US company says Rajapaksa government owed money
- Saturday, 21 February 2015

Connie Mack, executive vice-president of Levick Strategic Communications LLC, has reportedly said its client, Sri Lanka’s central bank — whose chief has been replaced by the new government — was three months or $180,000 in arrears on payments for the contract it terminated January 28.
Mack has said he planned to meet with the Sri Lankan ambassador soon to discuss the issue.
Meanwhile, Sri Lanka’s ambassador to the US, Prasad Kariyawasam has said Sri Lanka has terminated lobbying contracts worth tens of thousands of dollars a month that the previous government had signed to help it win friends in Washington amid war crimes allegations.
An Associated Press report stated that investment in lobbyists to foster political and economic ties had gathered steam last summer, in the dying months of the administration of then-President Mahinda Rajapaksa, but with little apparent benefit, as Sri Lanka’s international isolation deepened over its refusal to credibly probe civilian deaths during the civil war that ended 2009.

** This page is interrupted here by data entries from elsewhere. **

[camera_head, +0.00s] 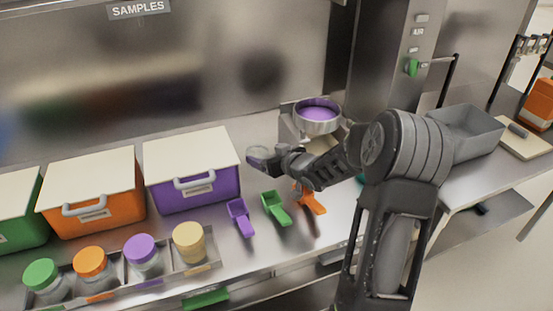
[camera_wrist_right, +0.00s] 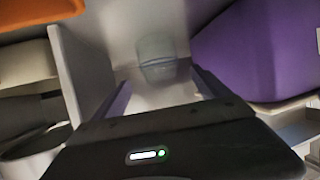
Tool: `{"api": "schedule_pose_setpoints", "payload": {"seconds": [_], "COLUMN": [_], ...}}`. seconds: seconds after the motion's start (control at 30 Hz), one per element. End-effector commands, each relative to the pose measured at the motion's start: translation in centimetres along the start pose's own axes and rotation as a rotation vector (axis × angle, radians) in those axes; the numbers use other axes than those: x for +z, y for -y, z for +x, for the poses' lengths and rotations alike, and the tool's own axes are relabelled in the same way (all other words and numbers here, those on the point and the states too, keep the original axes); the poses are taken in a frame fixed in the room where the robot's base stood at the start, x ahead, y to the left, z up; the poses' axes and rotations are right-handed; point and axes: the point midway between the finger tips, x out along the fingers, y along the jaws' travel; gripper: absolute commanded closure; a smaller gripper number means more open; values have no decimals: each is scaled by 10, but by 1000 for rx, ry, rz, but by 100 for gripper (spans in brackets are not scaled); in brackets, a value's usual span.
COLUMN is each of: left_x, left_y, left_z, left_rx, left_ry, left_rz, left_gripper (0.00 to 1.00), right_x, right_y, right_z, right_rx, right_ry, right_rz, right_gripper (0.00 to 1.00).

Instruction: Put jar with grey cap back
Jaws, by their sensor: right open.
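A clear jar with a greyish cap (camera_head: 258,153) is on the counter side just right of the purple bin, at the tips of my right gripper (camera_head: 275,157). In the right wrist view, the clear jar (camera_wrist_right: 156,58) shows between and just beyond the two fingers of the gripper (camera_wrist_right: 163,88). The fingers are apart; I cannot tell whether they touch the jar. A rack (camera_head: 212,252) at the front left holds several jars, with green, orange, purple and tan (camera_head: 188,240) tops. My left gripper is not in view.
A purple bin (camera_head: 195,190), an orange bin (camera_head: 95,215) and a green bin (camera_head: 22,235) line the back left. Purple, green (camera_head: 275,208) and orange scoops lie in front. A metal pan (camera_head: 317,115) with purple contents stands behind my right arm. A grey tub (camera_head: 470,130) is at right.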

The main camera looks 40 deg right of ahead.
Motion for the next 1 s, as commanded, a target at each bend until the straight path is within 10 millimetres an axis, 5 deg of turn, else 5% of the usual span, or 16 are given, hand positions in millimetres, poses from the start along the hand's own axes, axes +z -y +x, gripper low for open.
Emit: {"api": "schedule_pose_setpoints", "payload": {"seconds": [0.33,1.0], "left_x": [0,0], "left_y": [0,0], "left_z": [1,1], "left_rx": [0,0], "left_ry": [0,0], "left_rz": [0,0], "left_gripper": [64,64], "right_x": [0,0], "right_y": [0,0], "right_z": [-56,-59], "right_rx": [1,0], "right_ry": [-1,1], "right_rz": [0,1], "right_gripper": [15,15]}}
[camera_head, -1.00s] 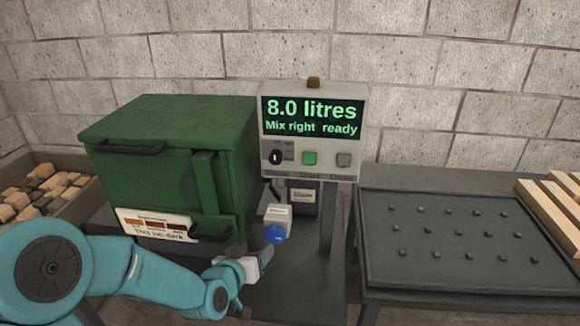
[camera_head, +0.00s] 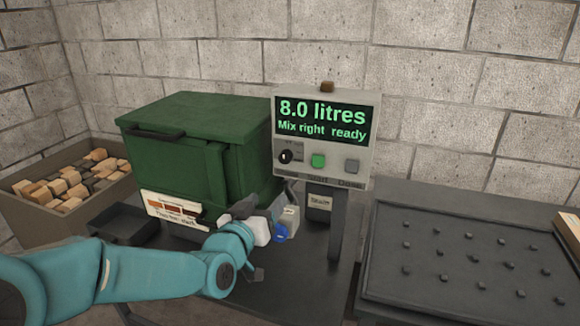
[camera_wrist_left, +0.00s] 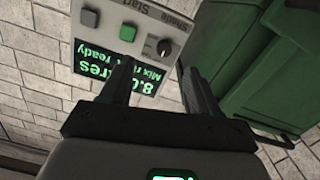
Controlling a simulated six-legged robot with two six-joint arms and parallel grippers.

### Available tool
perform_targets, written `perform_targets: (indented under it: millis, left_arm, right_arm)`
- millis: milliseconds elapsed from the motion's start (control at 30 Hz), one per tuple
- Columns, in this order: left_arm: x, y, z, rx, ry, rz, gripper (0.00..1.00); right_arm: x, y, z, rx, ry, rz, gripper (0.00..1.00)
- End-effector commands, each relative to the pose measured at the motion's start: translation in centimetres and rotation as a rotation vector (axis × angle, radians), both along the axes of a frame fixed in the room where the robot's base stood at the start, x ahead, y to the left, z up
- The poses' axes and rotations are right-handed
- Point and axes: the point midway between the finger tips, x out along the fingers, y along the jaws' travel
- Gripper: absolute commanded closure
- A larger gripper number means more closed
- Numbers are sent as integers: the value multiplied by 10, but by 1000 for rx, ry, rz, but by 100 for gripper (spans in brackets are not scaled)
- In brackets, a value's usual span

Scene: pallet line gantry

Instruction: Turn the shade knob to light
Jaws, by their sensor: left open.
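The shade knob (camera_head: 286,157) is a round black dial with a pale mark, at the left of the grey control panel (camera_head: 366,150). It also shows in the left wrist view (camera_wrist_left: 164,47), beside the word Shade. Its setting is too small to read. My left gripper (camera_wrist_left: 158,78) is open and empty, its two dark fingers pointing toward the panel and short of it. In the head view the left gripper (camera_head: 256,231) is below and left of the knob, in front of the green cabinet. My right gripper is in neither view.
A green button (camera_head: 318,161) and a grey button (camera_head: 352,166) sit right of the knob. The green cabinet (camera_head: 195,130) stands left, bearing a sample card (camera_head: 178,210). A blue-ended fitting (camera_head: 281,234) is close to my left gripper. A studded table (camera_head: 440,220) is right.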

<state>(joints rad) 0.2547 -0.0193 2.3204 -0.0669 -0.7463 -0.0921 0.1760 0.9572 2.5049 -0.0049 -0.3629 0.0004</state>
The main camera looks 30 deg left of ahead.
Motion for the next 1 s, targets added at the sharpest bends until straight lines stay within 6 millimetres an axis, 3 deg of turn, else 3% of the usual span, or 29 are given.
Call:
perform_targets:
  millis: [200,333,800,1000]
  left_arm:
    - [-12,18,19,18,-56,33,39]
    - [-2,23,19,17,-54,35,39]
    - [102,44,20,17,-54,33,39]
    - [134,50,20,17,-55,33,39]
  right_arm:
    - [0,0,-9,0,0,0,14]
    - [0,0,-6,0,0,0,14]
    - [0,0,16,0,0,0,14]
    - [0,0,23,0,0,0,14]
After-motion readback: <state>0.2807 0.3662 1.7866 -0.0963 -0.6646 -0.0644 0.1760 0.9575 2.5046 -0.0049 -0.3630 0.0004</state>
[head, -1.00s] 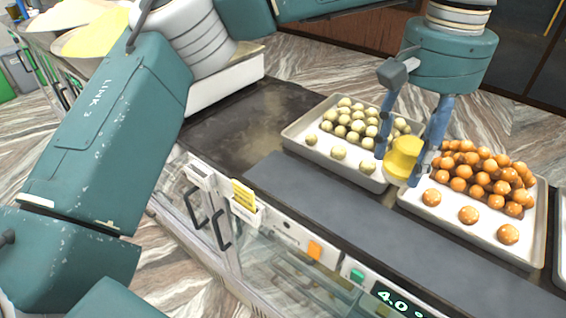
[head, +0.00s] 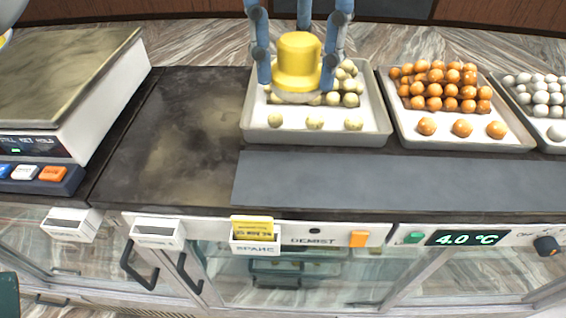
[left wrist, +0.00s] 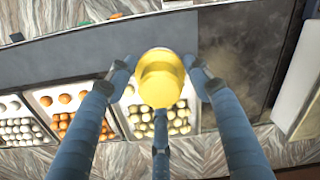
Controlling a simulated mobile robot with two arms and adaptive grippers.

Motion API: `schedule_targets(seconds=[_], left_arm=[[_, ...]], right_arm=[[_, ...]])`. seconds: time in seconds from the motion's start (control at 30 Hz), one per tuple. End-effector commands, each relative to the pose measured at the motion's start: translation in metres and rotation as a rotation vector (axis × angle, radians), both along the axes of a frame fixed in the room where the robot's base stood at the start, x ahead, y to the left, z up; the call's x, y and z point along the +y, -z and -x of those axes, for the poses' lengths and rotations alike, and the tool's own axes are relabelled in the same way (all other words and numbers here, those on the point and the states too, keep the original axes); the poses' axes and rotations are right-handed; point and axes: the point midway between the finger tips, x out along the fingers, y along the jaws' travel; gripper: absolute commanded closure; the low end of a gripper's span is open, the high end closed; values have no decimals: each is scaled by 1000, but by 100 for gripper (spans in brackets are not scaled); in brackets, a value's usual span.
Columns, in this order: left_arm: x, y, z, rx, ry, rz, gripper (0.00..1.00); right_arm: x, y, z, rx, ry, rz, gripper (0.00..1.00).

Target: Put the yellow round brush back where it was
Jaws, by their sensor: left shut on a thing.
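The yellow round brush (head: 299,62) is held by my left gripper (head: 297,78) above the tray of pale sweets (head: 262,128). Its yellow body is on top and a pale band shows at its bottom. In the left wrist view the brush (left wrist: 160,78) sits between the blue fingers of the left gripper (left wrist: 160,85), over the counter and the pale sweets. The brush hides part of the pale sweets in the head view. My right gripper is not in view.
A tray of orange sweets (head: 407,137) and a tray of white sweets stand to the right. A dark bare countertop (head: 185,130) lies left of the trays, beside a scale (head: 75,95). A grey strip (head: 400,180) runs clear along the front, behind price-tag holders (head: 255,240).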

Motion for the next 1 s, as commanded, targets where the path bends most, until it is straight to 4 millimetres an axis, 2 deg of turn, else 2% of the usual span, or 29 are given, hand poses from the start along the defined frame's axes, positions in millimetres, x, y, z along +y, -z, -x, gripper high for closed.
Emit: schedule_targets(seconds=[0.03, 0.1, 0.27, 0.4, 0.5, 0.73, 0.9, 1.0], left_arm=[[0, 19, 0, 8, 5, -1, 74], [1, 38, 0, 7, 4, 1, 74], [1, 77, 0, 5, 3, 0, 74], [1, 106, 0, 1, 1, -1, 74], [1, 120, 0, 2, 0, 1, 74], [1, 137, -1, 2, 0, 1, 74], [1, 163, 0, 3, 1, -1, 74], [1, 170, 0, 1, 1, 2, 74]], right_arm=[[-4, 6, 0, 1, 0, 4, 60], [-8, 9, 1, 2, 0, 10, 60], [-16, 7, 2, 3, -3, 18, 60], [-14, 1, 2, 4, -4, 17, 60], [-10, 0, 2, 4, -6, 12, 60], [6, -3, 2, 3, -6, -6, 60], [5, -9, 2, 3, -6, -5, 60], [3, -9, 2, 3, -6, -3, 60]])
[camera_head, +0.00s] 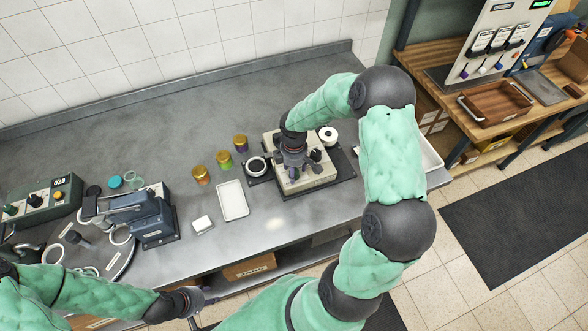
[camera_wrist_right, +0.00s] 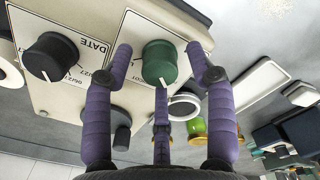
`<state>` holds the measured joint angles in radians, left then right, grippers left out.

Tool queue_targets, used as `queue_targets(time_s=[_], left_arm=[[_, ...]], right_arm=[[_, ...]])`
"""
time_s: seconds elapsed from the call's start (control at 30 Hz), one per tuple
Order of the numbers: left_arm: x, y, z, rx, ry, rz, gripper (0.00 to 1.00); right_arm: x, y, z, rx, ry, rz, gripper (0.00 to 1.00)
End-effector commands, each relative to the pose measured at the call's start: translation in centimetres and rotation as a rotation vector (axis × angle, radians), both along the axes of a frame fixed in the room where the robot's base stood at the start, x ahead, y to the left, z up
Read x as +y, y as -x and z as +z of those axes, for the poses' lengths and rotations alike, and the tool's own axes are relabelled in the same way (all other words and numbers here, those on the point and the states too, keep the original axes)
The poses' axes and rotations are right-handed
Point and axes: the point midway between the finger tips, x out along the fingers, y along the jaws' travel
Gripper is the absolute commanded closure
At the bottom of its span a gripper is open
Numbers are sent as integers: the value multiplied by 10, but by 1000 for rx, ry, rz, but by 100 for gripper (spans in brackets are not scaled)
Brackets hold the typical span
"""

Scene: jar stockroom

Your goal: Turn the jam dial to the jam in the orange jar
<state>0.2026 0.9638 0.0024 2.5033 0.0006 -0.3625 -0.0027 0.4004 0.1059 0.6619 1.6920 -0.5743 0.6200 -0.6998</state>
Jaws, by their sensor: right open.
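A beige machine (camera_head: 318,178) with dials stands on the counter. In the right wrist view its green dial (camera_wrist_right: 160,62) has a white mark pointing down the picture; its label is mostly hidden. A black dial marked DATE (camera_wrist_right: 52,57) and another black knob (camera_wrist_right: 121,138) are beside it. My right gripper (camera_head: 295,170) is over the machine, its purple fingers (camera_wrist_right: 159,66) open and spread around the green dial; contact is unclear. The orange jar (camera_head: 201,175) stands beside a green jar (camera_head: 225,160) and a purple jar (camera_head: 240,143). My left gripper (camera_head: 195,298) is at lower left, its fingers unclear.
A white tray (camera_head: 233,200) and a small white block (camera_head: 202,225) lie left of the machine. A blue-grey press (camera_head: 150,218) and a green control box (camera_head: 42,205) stand further left. The back of the counter is clear.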

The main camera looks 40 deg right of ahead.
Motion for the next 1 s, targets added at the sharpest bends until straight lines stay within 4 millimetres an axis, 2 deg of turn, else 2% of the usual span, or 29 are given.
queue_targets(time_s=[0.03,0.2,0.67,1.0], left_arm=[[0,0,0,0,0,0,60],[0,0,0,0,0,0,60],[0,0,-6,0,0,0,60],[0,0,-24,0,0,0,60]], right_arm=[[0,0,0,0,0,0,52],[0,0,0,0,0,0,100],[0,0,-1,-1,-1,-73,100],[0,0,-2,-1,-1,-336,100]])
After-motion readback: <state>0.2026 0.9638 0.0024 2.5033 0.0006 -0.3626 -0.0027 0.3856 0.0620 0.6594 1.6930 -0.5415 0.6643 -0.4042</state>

Justice Department online records show Sri Lanka signed eight contracts with such groups from 2014, with monthly fees ranging from $5,000 to $75,000.
“The new government does not see a reason or requirement to have lobbying groups at this juncture,” Sri Lankan Ambassador Prasad Kariyawasam has said. “To my knowledge, all those contracts have been terminated since the election of the new government.”
Vinoda Basnayake of Nelson Mullins Riley and Scarborough LLP has said soon after the election, the embassy informed his company that its $35,000 monthly contract was not being extended. Nelson Mullins was one of several groups hired to serve Sajin De Vass Gunawardena, a lawmaker who had advised Rajapaksa on foreign affairs. Basnayake said its fees for the last quarter had been paid in advance.